When the sun is less feeble, and I have shaved my legs and rubbed in some fake tan, I hope to have these under my own tree. In the meantime, a plate of these guys and a sweater will have to do. Make mine a white.
Last year: Tandoori Lentil, Potato and Eggplant Hash
Two years ago: Pea and Coriander Dip (Mock Guac)
Three years ago: Warm Beetroot, Lentil, Pepper and Halloumi Salad
Miss R’s track of the week: Everything She Wants by Saint Raymond
I recommend blanching the peppers in just boiled water for a few minutes before drying and popping on a tray to roast. I have found that this ensures the peppers are evenly cooked without roasting too long in the oven. If you have another tried and true method, do that of course.
I have given the grains as cooked so this can be done with leftovers (I keep a stash of cooked grains in the freezer) or even good quality ready-to-eat grain mixes. Otherwise make up about a cup (raw volume) of your chosen grain and use what you need from that – depends on the size and quantity of peppers you are using.
These are great warm or cool, but I think they aren’t so good straight from the fridge. Chop up any leftovers (the whole thing) and toss through a salad, or even to a good broth for a quick soup.

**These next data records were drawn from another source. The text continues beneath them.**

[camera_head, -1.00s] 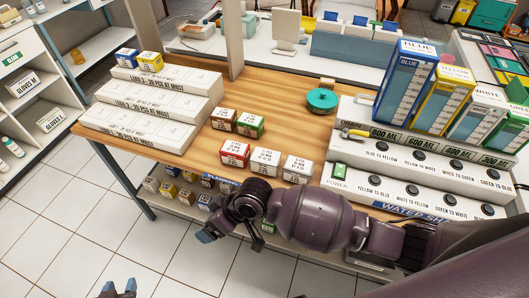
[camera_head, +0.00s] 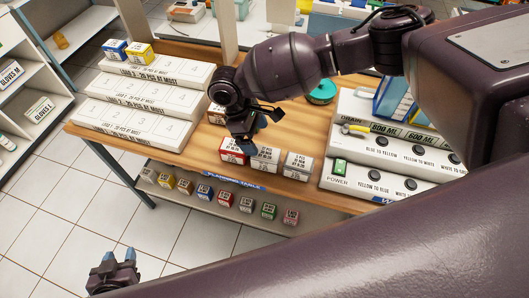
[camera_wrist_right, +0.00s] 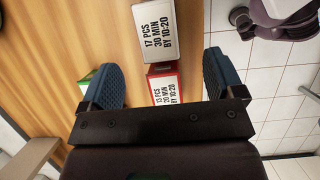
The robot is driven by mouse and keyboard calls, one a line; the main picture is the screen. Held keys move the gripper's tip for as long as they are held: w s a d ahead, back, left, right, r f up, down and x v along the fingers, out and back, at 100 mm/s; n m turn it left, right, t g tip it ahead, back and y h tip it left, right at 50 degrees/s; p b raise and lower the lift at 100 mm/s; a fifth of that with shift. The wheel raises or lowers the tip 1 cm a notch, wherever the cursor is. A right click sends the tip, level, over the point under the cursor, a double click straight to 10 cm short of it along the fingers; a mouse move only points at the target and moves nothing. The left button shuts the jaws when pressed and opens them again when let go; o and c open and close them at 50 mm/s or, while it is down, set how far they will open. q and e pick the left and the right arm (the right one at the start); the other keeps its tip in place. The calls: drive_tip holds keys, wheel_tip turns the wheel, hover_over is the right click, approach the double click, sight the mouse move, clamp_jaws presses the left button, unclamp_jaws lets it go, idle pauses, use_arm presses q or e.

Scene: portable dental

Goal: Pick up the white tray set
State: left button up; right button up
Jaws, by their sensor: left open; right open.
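In the head view, a row of small labelled boxes stands near the table's front edge: a red box (camera_head: 232,156), a pale box (camera_head: 265,158) and another pale box (camera_head: 298,165). I cannot tell for certain which pale one is the white tray set. My right gripper (camera_head: 248,139) is open above the red box and the pale box beside it. In the right wrist view, the red box (camera_wrist_right: 163,84) lies between the open fingers (camera_wrist_right: 160,65), and a white-labelled box (camera_wrist_right: 162,28) lies beyond them. My left gripper (camera_head: 118,264) is open and empty, low at the left.
Stacked white cases (camera_head: 140,104) stand on the table's left. A white unit with black knobs (camera_head: 385,142) stands at the right. A green tape roll (camera_head: 321,91) sits behind. A back-row red box (camera_head: 215,113) is partly hidden by my right arm. Several small boxes line the lower shelf.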

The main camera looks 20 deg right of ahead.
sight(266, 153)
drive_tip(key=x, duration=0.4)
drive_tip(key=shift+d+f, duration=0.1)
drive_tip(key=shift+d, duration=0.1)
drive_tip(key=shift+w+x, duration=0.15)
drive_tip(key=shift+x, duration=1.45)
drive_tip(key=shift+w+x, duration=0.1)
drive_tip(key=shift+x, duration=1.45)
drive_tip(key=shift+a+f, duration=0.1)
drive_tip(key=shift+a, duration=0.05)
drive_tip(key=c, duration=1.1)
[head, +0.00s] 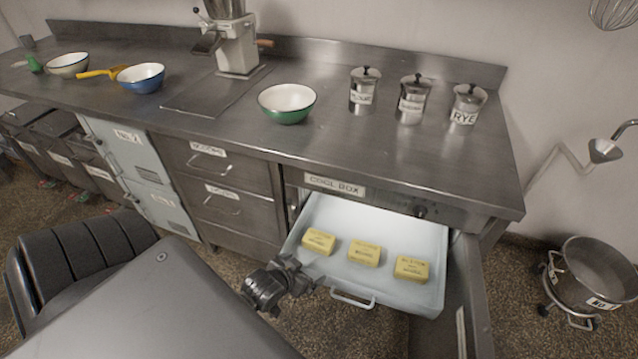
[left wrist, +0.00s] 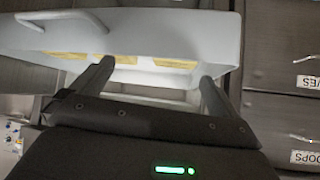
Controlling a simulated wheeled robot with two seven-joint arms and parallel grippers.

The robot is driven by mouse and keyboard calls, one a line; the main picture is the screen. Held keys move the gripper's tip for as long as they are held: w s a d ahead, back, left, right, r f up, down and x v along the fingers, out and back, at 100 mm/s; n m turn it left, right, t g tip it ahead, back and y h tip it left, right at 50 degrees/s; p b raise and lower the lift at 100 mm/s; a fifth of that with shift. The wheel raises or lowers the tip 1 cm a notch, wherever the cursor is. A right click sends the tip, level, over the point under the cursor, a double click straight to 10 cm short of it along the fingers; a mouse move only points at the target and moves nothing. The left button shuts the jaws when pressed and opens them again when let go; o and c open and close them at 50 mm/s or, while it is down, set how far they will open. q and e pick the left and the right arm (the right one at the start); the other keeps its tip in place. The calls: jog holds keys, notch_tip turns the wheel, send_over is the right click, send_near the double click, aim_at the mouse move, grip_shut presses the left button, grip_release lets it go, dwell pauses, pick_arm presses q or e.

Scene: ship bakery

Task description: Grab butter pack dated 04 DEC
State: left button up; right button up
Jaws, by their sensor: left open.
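Three yellow butter packs lie in a row in the open pale drawer (head: 385,228) labelled COOL BOX: a left pack (head: 319,242), a middle pack (head: 364,254) and a right pack (head: 411,269). Their dark print is too small to read, so I cannot tell which is dated 04 DEC. My left gripper (head: 300,268) is open and empty by the drawer's front left corner, nearest the left pack. In the left wrist view its two fingers (left wrist: 157,72) stand apart before the drawer wall (left wrist: 170,28), with parts of the yellow packs (left wrist: 175,63) behind. My right gripper is not in view.
The drawer's front handle (head: 352,299) sticks out low beside my gripper. An open cabinet door (head: 468,290) stands right of the drawer. The steel counter (head: 350,150) overhangs the drawer's back, carrying a green bowl (head: 287,104) and lidded canisters. A pot (head: 592,275) stands on the floor at right.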

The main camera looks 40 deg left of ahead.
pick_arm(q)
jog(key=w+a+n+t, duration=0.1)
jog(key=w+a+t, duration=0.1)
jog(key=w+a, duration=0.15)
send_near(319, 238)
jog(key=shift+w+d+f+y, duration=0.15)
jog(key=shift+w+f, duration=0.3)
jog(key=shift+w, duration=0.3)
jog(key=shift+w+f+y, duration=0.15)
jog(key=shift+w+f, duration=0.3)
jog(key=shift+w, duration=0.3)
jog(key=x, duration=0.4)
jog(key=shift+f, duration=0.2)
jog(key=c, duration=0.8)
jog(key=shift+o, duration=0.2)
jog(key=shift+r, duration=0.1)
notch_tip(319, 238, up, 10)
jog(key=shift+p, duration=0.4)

Serves 2-4. Easily doubled, etc
2 red peppers, halved through the stem (if it is there) and carefully deseeded and any thick white membrane removed
Oil spray OR 1 tsp olive oil
1 cup cooked whole grain/seed of choice*
4 spring onions, trimmed and sliced
3 tbsp each chopped parsley and mint
4 tbsp cooked chickpeas OR firm cooked lentils
2 tbsp toasted sunflower seeds OR other favourite seeds/chopped nuts
*In my images you will see giant couscous – not wholegrain. I was accommodating people who could not handle too much fibre. Whole grain/seed such as quinoa is preferred.

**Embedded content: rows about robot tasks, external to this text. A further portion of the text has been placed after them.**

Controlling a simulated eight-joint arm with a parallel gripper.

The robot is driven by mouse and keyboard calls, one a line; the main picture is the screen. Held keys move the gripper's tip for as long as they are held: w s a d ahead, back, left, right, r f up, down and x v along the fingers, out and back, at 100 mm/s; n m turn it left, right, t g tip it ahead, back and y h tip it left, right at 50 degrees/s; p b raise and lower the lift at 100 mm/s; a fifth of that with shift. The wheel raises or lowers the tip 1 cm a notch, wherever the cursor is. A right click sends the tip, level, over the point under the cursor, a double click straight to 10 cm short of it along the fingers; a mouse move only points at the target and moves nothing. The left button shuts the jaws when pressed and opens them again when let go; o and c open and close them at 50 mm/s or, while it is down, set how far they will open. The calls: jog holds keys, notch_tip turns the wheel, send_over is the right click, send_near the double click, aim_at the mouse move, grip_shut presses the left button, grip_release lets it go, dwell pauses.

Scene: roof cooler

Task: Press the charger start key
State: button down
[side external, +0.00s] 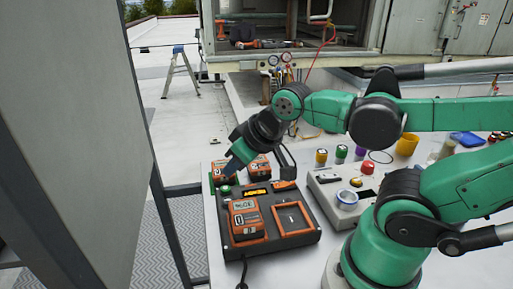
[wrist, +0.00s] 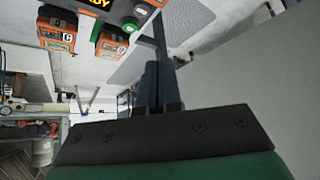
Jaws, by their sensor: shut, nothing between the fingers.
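The black and orange charger (side external: 318,236) lies on the light table, with a lit amber display (side external: 257,192). The green key (wrist: 128,25) also shows at the top of the wrist view, beside the display's end, which reads "DY" (wrist: 99,4). My gripper (side external: 231,163) is shut and empty, pointing down just above the green key in the side view. In the wrist view its dark fingers (wrist: 151,82) stand below and apart from the key. I cannot tell the exact height of the gap.
A battery pack (side external: 243,222) sits in the charger's left bay; the right bay (side external: 291,218) looks empty. Two more packs, left (side external: 219,174) and right (side external: 259,167), stand behind the charger. A control box with a red button (side external: 367,167) is to the right.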

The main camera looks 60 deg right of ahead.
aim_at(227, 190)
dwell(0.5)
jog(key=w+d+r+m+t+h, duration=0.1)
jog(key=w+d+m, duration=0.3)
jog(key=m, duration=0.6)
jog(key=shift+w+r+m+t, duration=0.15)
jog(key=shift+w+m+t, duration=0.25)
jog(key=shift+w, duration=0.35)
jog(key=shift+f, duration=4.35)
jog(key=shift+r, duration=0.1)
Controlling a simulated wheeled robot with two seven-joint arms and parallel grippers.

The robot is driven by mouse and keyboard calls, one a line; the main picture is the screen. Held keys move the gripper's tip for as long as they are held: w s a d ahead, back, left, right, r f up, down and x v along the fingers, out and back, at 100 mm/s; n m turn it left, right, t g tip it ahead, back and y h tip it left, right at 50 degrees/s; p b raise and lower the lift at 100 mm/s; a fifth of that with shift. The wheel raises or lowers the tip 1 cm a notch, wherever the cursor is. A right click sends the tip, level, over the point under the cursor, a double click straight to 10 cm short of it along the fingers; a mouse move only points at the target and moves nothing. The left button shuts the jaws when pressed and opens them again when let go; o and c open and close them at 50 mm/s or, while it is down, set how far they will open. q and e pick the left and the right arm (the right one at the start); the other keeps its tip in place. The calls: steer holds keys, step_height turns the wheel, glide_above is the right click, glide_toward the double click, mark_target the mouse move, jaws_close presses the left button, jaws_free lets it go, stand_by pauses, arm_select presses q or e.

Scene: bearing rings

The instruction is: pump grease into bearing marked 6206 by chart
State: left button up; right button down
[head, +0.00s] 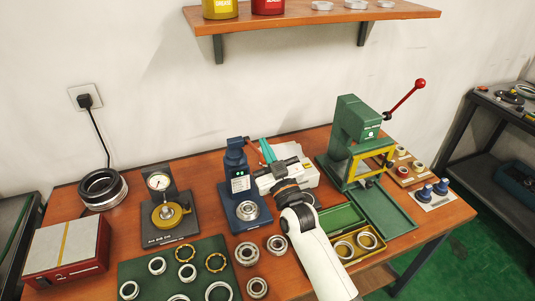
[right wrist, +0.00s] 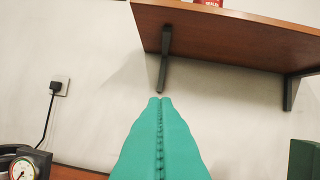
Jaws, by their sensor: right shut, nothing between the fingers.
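My right gripper (head: 267,150) has teal fingers, pressed together and empty, beside the upper part of a blue bench device (head: 239,180). In the right wrist view the closed fingers (right wrist: 160,99) point at the bare wall, below the shelf. The blue device has a small lit panel and a reddish lever at its top, partly beside my fingers. A bearing (head: 248,211) lies on its base. Loose bearings (head: 277,244) (head: 248,254) (head: 257,287) lie on the table in front. No 6206 marking is readable, and I cannot pick out the chart. My left gripper is not in view.
A green press (head: 352,142) with a red-knobbed lever stands right. A dial gauge stand (head: 166,212) is left of the blue device. A green mat (head: 137,272) holds several rings. Yellow and red cans (head: 220,9) (head: 268,6) stand on the wall shelf (head: 300,28).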

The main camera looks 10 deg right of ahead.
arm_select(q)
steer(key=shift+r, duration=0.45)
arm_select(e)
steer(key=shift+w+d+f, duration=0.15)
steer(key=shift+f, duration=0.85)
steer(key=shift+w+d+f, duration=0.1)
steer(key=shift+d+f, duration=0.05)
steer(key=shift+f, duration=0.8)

1. Pop the pepper halves into a pan or heatproof dish; pour over just-boiled water and cover. Leave for three minutes. Drain the peppers and dry.
2. Spray a baking sheet with a little oil, place the peppers cut side down on the tray and slick with a minimum of oil. I’ve done it without oil and I prefer them with just a little oil, but that’s up to you.

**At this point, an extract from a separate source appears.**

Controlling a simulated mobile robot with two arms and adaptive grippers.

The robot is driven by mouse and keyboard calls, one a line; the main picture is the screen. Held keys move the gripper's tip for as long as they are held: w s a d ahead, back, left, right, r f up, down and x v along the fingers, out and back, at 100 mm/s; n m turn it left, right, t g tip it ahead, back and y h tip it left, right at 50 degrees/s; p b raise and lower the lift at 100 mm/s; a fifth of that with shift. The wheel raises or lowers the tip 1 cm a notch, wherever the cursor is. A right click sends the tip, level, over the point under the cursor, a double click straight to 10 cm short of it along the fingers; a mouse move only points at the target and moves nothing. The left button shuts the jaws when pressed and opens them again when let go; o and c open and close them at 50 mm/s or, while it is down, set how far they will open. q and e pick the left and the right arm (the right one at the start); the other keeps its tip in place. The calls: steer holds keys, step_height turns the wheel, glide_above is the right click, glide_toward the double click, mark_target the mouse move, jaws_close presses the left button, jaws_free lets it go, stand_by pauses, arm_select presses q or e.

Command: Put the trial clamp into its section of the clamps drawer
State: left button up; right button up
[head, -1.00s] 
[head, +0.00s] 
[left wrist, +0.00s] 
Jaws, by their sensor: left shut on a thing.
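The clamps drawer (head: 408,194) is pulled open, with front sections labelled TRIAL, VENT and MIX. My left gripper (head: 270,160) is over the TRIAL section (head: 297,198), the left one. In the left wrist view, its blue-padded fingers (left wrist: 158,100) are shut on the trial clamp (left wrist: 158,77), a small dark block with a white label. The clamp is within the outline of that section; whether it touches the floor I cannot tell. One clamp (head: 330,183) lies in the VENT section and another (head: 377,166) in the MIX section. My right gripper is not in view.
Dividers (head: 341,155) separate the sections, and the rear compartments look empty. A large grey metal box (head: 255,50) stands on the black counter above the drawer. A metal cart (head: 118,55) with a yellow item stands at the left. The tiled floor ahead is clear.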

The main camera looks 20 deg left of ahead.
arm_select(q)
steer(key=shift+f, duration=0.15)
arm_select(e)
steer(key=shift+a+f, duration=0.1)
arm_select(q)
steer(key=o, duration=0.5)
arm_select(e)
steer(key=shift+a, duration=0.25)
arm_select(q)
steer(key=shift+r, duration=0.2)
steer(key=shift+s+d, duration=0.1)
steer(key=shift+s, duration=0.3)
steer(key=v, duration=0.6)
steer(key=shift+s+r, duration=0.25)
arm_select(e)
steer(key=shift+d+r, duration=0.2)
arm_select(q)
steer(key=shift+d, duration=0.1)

3. Roast at 180C/350F for 12-15 minutes until the skin just starts to bubble and no more. The blanching has made sure the peppers have cooked on the inside so just roast in the oven until just starting to barely colour.
4. While the peppers are cooking combine all but the seeds in a small bowl. When the peppers are done and have had a chance to cool down, spoon the mixture into the peppers. Sprinkle with the seeds and serve at room temperature.
Goes well with salady bits and good bread, but also with grilled fish or meat. Think Mediterranean!
Note: You can do these in advance, chill them and remove from the fridge to come to room temperature, or even slightly warm in the oven with foil on.
For lower fiber: Roast a few minutes more then pop into a bowl and cover with cling film for 10 minutes while still hot. Carefully peel the peppers with your fingers or a small paring knife. The peppers will be quite floppy so after you have filled them you will probably need to pin them together with cocktail sticks. For the filling, use white rice or something like giant couscous (seen in the images) – whatever is permissible on your diet and mix in some feta cheese and a tiny bit of dried mint you have added a drop or two of water to (rehydrating it). If allowed, top with a bit of peeled, seeded and chopped fresh tomato.
I am happy to submit this to the lovely Karen of Lavender and Lovage for her popular Herbs on Saturday round-up, and to Mark of Javelin Warrior’s Cookin’ W/ Luv for his Made With Love Mondays. Thank you Karen and Mark!